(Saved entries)
• • • • •
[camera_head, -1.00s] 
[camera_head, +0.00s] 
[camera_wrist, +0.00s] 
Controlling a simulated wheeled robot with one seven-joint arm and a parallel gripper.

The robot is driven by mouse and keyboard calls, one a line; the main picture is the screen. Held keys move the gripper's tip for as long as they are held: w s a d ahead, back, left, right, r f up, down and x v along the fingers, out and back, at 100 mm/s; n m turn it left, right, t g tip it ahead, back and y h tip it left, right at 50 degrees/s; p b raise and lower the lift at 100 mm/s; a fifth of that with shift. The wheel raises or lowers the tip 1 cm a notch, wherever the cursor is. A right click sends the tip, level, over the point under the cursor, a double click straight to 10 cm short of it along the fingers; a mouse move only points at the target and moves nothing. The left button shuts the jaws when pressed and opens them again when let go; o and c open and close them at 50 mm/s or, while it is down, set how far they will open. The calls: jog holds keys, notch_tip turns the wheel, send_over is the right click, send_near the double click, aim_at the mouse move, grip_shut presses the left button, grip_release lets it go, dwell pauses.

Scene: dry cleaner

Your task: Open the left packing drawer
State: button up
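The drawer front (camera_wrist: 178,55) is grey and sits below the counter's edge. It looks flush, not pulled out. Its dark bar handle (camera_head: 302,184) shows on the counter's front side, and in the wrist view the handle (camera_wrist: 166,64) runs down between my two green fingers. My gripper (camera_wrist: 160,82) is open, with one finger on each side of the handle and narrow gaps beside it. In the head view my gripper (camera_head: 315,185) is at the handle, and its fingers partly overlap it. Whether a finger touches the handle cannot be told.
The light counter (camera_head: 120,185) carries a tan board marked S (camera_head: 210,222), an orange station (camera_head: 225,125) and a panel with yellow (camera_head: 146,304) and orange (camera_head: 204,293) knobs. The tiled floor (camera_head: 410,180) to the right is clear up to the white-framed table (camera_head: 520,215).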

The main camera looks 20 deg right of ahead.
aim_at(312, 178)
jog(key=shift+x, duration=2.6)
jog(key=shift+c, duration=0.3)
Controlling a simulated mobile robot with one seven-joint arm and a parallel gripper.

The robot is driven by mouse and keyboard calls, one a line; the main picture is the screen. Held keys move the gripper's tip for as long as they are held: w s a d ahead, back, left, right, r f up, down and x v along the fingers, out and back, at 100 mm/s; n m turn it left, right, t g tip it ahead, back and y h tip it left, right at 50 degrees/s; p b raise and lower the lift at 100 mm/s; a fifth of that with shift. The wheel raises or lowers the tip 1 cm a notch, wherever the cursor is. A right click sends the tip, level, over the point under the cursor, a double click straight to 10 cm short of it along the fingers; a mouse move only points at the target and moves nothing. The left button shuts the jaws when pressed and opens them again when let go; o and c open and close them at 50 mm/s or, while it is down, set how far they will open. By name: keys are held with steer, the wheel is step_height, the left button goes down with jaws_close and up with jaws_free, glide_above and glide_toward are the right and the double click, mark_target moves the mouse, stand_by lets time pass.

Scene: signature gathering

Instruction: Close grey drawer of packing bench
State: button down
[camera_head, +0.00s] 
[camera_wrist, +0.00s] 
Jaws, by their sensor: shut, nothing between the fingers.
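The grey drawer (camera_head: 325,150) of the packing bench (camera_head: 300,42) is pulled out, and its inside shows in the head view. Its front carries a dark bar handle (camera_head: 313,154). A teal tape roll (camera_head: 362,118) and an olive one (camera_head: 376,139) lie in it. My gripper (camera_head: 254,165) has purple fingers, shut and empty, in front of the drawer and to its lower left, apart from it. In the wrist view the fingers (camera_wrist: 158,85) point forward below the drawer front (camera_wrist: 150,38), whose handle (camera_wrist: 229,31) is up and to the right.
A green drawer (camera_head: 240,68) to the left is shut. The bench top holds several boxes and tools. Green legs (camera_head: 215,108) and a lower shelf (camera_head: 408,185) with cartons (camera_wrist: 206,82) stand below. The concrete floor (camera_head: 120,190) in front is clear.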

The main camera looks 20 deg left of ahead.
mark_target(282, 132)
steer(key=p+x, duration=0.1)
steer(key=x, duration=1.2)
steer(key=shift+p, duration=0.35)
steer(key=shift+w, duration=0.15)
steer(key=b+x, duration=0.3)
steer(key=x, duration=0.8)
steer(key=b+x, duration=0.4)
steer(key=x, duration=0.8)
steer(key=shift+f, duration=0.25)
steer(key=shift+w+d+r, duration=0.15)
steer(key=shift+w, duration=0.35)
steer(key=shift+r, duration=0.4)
• • • • •
* [TASK INSTRUCTIONS]:
Repeat every line of the data, exactly and in full.

* [SOLUTION FOR THIS PROBLEM]:
[camera_head, -1.00s] 
[camera_head, +0.00s] 
[camera_wrist, +0.00s] 
Controlling a simulated wheeled robot with one seven-joint arm and a parallel gripper.

The robot is driven by mouse and keyboard calls, one a line; the main picture is the screen. Held keys move the gripper's tip for as long as they are held: w s a d ahead, back, left, right, r f up, down and x v along the fingers, out and back, at 100 mm/s; n m turn it left, right, t g tip it ahead, back and y h tip it left, right at 50 degrees/s; p b raise and lower the lift at 100 mm/s; a fifth of that with shift. The wheel raises or lowers the tip 1 cm a notch, wherever the cursor is. A right click sends the tip, level, over the point under the cursor, a double click straight to 10 cm short of it along the fingers; a mouse move only points at the target and moves nothing. The left button shuts the jaws when pressed and opens them again when let go; o and c open and close them at 50 mm/s or, while it is down, set how far they will open. The calls: jog holds keys, notch_tip turns the wheel, send_over is the right click, send_near the double click, aim_at the mouse move, grip_shut presses the left button, grip_release lets it go, dwell pauses.

Scene: dry cleaner

Your task: Open the left packing drawer
State: button up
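The drawer front (camera_wrist: 178,55) is grey and sits below the counter's edge. It looks flush, not pulled out. Its dark bar handle (camera_head: 302,184) shows on the counter's front side, and in the wrist view the handle (camera_wrist: 166,64) runs down between my two green fingers. My gripper (camera_wrist: 160,82) is open, with one finger on each side of the handle and narrow gaps beside it. In the head view my gripper (camera_head: 315,185) is at the handle, and its fingers partly overlap it. Whether a finger touches the handle cannot be told.
The light counter (camera_head: 120,185) carries a tan board marked S (camera_head: 210,222), an orange station (camera_head: 225,125) and a panel with yellow (camera_head: 146,304) and orange (camera_head: 204,293) knobs. The tiled floor (camera_head: 410,180) to the right is clear up to the white-framed table (camera_head: 520,215).

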The main camera looks 20 deg right of ahead.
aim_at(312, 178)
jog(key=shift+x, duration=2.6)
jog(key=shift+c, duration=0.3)
Controlling a simulated mobile robot with one seven-joint arm and a parallel gripper.

The robot is driven by mouse and keyboard calls, one a line; the main picture is the screen. Held keys move the gripper's tip for as long as they are held: w s a d ahead, back, left, right, r f up, down and x v along the fingers, out and back, at 100 mm/s; n m turn it left, right, t g tip it ahead, back and y h tip it left, right at 50 degrees/s; p b raise and lower the lift at 100 mm/s; a fifth of that with shift. The wheel raises or lowers the tip 1 cm a notch, wherever the cursor is. A right click sends the tip, level, over the point under the cursor, a double click straight to 10 cm short of it along the fingers; a mouse move only points at the target and moves nothing. The left button shuts the jaws when pressed and opens them again when let go; o and c open and close them at 50 mm/s or, while it is down, set how far they will open. By name: keys are held with steer, the wheel is step_height, the left button goes down with jaws_close and up with jaws_free, glide_above and glide_toward are the right and the double click, mark_target moves the mouse, stand_by lets time pass.

Scene: signature gathering

Instruction: Close grey drawer of packing bench
State: button down
[camera_head, +0.00s] 
[camera_wrist, +0.00s] 
Jaws, by their sensor: shut, nothing between the fingers.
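The grey drawer (camera_head: 325,150) of the packing bench (camera_head: 300,42) is pulled out, and its inside shows in the head view. Its front carries a dark bar handle (camera_head: 313,154). A teal tape roll (camera_head: 362,118) and an olive one (camera_head: 376,139) lie in it. My gripper (camera_head: 254,165) has purple fingers, shut and empty, in front of the drawer and to its lower left, apart from it. In the wrist view the fingers (camera_wrist: 158,85) point forward below the drawer front (camera_wrist: 150,38), whose handle (camera_wrist: 229,31) is up and to the right.
A green drawer (camera_head: 240,68) to the left is shut. The bench top holds several boxes and tools. Green legs (camera_head: 215,108) and a lower shelf (camera_head: 408,185) with cartons (camera_wrist: 206,82) stand below. The concrete floor (camera_head: 120,190) in front is clear.

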The main camera looks 20 deg left of ahead.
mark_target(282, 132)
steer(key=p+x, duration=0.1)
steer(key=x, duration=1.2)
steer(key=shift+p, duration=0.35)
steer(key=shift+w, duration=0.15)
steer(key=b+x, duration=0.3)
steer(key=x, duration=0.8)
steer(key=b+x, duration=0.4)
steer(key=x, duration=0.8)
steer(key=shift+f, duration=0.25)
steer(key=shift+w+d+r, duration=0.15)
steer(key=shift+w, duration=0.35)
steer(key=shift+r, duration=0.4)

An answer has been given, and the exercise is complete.